Although this analysis only scratches the surface it appears that meanshift with random sampling provides a significant boost in performance (up to 4x) with only a minor drop in accuracy for datasets with a silhouette score > 0.5.

In particular, MSR 25% seems to strike a nice balance between performance (~3.5x improvement) while still producing competitive results.

1 Like

Hello,
First of all, thank you so much Jeremy for such a wonderful and thorough course, and for your generosity sharing your knowledge and expertise, both theoretical and practical. I am learning a lot and feel really grateful, and I regret that I waited so long before exploring your courses.

Then, I have a question regarding the implementation of function one_update() in this lesson. The function modifies tensor X inside its loop. So, after each iteration, when the next data point is measuring its distance to all other data points, it sees updated values for data points that were processed before it, instead of seeing their initial values (at the start of the loop). When I change the code to use an extra tensor to store the updated data in, the animation runs slower.
I’m not quite sure if this is a bug in the code (perhaps a benign one that does not change the final result, but speeds up the convergence), or if this is an intentional optimization, since it doesn’t matter if one uses the original data or updated data for subsequent rows.

Thanks

1 Like

With latest PyTorch release, PyTorch also has something similar to JAX under torch.func (previously functorch) (currently in beta).

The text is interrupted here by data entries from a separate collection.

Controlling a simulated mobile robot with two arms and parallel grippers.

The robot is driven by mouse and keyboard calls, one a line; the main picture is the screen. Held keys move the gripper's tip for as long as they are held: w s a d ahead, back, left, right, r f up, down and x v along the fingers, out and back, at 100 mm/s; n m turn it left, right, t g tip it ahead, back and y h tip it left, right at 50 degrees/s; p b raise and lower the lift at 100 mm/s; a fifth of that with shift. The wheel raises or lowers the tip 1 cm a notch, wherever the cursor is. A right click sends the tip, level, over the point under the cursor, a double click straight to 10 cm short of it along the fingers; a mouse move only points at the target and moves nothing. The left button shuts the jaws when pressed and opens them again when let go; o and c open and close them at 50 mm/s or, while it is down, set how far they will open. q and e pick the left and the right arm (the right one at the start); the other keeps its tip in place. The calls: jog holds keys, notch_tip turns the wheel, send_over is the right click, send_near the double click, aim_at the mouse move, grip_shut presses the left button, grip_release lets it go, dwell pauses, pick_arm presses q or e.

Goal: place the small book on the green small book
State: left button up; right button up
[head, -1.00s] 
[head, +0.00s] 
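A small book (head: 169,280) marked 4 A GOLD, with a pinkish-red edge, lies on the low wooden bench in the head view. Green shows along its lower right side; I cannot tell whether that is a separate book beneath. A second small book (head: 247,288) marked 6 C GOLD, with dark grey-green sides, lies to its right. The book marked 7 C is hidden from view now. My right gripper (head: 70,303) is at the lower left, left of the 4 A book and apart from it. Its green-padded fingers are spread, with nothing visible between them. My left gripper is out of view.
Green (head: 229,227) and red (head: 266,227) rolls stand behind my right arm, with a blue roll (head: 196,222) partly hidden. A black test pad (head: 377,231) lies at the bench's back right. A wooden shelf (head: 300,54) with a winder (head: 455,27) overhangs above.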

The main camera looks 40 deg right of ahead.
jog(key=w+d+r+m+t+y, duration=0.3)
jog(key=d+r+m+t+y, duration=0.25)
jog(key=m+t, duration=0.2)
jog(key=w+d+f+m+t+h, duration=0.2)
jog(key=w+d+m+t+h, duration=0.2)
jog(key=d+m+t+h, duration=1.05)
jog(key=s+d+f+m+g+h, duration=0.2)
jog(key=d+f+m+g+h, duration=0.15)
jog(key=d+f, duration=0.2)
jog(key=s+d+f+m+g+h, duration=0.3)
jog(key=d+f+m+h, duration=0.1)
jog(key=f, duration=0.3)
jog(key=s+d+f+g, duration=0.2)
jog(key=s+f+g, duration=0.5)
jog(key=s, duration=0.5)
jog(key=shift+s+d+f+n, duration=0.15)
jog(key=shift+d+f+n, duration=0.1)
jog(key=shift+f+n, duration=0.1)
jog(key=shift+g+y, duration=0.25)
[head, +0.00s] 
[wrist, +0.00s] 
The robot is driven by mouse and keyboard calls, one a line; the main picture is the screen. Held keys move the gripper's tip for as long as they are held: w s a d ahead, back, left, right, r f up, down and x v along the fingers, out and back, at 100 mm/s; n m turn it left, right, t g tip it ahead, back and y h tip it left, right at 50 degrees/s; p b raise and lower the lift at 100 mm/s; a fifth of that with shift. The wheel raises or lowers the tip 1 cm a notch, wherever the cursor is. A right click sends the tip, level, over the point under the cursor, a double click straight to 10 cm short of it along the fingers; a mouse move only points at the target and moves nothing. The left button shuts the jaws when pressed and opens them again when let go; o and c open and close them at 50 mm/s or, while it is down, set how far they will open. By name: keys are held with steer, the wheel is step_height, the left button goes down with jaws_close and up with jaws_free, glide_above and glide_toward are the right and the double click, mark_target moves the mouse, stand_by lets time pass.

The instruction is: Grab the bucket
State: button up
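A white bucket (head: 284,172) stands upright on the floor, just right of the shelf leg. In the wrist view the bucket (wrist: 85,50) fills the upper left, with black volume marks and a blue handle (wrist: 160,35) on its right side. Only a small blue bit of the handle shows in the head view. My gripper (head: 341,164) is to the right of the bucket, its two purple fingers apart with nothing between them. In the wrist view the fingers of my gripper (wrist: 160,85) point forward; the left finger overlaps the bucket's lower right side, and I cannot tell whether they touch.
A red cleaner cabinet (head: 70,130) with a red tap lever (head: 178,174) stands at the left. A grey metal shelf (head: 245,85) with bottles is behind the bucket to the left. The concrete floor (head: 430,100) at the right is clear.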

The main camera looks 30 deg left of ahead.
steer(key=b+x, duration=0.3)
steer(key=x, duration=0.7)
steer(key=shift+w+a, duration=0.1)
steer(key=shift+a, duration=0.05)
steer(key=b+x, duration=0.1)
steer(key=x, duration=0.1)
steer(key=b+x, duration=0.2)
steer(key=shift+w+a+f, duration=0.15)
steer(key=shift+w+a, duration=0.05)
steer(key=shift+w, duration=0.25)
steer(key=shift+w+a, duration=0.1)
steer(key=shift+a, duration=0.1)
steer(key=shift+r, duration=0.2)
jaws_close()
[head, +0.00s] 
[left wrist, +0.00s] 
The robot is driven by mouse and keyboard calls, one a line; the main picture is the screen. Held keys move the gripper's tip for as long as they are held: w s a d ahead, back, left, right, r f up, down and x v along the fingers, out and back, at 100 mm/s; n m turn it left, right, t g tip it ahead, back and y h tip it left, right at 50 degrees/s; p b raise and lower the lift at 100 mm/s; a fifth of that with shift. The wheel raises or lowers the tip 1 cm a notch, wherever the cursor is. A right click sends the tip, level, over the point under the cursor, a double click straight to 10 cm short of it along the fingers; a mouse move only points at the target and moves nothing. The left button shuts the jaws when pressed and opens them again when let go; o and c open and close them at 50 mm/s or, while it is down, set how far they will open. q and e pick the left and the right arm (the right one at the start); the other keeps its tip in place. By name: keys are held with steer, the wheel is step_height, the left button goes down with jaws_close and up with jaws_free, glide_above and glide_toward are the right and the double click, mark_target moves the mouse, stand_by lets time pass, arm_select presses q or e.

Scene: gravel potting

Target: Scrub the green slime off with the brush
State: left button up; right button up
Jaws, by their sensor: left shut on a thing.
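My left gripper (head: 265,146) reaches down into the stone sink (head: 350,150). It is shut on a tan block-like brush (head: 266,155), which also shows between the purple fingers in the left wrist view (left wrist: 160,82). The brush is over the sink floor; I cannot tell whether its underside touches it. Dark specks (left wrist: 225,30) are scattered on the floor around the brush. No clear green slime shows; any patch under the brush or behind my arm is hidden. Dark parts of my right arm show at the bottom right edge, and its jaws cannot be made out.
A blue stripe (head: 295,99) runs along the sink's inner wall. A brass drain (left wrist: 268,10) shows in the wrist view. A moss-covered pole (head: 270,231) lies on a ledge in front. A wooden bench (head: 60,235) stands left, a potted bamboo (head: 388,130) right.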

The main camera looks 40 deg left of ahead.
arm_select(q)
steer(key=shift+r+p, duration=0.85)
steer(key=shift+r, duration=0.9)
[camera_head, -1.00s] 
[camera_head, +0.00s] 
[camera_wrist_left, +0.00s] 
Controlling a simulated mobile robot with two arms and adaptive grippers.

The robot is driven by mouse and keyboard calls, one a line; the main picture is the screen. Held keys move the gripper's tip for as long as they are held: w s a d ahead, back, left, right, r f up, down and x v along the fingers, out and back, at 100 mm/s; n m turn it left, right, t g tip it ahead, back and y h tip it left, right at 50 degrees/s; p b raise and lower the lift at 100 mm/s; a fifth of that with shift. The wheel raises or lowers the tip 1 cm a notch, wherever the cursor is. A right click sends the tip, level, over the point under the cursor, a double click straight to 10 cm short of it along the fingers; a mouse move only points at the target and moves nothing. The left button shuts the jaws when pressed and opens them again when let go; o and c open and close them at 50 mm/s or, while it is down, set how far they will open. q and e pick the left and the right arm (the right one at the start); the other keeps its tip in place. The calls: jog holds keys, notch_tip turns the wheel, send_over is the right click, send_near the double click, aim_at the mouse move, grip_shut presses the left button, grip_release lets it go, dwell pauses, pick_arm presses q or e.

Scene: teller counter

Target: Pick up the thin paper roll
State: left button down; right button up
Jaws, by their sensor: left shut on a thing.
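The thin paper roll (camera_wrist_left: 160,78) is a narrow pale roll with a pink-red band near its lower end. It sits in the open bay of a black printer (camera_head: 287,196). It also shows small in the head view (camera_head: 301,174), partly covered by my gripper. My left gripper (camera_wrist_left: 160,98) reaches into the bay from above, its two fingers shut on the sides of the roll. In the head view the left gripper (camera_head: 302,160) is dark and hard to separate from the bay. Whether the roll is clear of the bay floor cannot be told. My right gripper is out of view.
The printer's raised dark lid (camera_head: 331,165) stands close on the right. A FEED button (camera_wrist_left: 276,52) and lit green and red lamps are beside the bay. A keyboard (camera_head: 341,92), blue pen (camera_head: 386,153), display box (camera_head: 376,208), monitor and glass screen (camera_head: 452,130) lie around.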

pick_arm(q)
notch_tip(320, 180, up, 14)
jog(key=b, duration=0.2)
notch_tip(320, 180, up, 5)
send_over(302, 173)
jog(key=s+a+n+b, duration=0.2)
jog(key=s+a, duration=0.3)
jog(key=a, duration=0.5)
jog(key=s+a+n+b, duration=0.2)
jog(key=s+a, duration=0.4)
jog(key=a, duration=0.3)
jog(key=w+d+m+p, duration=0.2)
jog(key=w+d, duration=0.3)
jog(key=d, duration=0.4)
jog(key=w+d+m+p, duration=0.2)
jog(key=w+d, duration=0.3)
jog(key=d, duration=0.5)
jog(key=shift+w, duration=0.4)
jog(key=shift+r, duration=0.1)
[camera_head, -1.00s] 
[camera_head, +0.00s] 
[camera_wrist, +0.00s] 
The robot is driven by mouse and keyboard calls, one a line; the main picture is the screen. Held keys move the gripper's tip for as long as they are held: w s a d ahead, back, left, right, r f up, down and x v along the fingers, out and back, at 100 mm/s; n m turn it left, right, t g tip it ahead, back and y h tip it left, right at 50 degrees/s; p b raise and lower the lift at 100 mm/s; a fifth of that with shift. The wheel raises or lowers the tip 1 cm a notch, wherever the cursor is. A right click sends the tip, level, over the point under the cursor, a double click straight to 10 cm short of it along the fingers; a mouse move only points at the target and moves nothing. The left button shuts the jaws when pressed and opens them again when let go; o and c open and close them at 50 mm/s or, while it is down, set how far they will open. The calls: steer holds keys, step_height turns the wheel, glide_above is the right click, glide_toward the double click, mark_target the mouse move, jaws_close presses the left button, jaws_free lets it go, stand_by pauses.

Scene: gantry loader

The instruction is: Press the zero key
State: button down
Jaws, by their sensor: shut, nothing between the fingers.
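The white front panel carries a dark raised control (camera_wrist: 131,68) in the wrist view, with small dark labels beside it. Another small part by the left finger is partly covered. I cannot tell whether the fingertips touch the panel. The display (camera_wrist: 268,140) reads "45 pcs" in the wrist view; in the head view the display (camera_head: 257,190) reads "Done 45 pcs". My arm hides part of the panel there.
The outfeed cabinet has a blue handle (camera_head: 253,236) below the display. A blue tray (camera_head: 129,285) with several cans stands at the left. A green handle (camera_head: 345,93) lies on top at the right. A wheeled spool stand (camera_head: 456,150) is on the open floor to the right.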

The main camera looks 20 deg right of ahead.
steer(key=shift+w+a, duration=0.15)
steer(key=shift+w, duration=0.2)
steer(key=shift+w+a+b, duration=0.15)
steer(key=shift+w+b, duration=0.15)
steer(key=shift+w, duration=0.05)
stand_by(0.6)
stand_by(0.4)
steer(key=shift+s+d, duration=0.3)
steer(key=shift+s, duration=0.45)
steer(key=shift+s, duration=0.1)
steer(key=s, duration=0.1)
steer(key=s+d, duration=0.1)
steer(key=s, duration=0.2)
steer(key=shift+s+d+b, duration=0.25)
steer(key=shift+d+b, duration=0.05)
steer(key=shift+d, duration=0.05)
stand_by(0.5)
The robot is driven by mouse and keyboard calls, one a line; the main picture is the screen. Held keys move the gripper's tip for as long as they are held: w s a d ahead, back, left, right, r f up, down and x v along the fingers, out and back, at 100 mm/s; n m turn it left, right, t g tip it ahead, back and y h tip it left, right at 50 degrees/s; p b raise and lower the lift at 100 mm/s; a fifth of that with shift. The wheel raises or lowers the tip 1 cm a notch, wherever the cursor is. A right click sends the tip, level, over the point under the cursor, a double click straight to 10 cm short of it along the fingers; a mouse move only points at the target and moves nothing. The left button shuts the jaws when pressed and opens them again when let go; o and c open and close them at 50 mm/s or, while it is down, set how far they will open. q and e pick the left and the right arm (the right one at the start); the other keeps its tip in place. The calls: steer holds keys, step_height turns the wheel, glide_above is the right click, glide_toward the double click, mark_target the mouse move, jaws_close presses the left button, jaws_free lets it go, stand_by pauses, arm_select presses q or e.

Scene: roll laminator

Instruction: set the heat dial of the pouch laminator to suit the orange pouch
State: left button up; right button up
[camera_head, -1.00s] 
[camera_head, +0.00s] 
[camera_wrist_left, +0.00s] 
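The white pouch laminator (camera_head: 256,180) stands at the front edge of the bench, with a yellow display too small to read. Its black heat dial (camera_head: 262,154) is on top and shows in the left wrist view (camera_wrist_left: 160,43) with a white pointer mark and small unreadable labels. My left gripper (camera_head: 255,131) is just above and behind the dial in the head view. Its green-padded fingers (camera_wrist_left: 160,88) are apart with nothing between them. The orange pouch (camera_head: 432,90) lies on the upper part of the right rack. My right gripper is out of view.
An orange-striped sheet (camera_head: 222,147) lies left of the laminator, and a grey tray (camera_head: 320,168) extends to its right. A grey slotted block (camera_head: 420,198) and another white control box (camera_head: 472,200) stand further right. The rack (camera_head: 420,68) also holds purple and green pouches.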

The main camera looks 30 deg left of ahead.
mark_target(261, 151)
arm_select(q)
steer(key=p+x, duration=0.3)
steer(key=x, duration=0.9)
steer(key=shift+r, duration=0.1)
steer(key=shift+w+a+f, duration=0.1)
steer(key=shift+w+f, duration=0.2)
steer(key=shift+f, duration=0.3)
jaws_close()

Reference: torch.func — PyTorch 2.0 documentation

And by using vmap from torch.func, one can very easily use the one_update function from the lesson written for updating one sample to apply it over mini-batch or whole batch without having to deal with the correct shapes for batched case and with equivalent performance of hand vectorised code.

import torch
import math

def gaussian(d, bw): return torch.exp(-0.5 * ((d / bw))**2) / (bw * math.sqrt(2 * math.pi))

def update(x, X):
    # x -> sample
    # X -> data
    dist = torch.sqrt(((x - X)**2).sum(1))
    weight = gaussian(dist, 2.5)
    return (weight @ X) / weight.sum()

# Random Data
X = torch.randn(1500, 2)

# for-loop version
results = []
for i in range(100):
    results.append(update(X[i], X))

expected = torch.stack(results)

# vmap version

# vmap only over sample and not the complete data.
actual = torch.func.vmap(update, in_dims=(0, None))(X[:100], X)

# Sanity Check
torch.testing.assert_close(actual, expected)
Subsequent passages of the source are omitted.